Copy out the lines that have "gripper" in them.

○ ○ ○ ○

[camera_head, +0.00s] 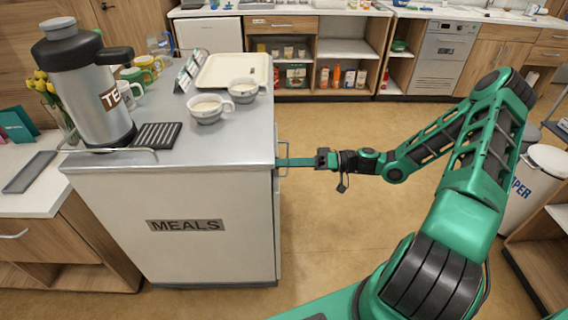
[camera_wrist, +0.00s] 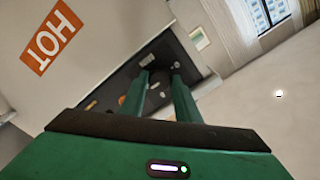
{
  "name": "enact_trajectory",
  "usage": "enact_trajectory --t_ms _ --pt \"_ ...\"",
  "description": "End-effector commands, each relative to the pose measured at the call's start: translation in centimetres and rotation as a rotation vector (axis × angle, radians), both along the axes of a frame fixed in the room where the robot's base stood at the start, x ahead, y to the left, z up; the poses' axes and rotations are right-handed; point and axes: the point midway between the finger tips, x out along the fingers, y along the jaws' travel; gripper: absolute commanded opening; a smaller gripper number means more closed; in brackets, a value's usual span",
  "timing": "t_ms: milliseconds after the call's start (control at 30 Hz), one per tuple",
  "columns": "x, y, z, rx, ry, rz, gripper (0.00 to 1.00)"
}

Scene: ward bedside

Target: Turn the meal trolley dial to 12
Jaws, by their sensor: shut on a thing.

○ ○ ○ ○

=== Answer below ===
  "description": "End-effector commands, each relative to the pose measured at the call's start: translation in centimetres and rotation as a rotation vector (axis × angle, radians), both along the axes of a frame fixed in the room where the robot's base stood at the start, x ahead, y to the left, z up; the poses' axes and rotations are right-handed; point and axes: the point midway between the finger tips, x out along the fingers, y along the jaws' travel; gripper: absolute commanded opening; a smaller gripper number means more closed; in brackets, a value's usual span",
  "columns": "x, y, z, rx, ry, rz, gripper (0.00 to 1.00)"

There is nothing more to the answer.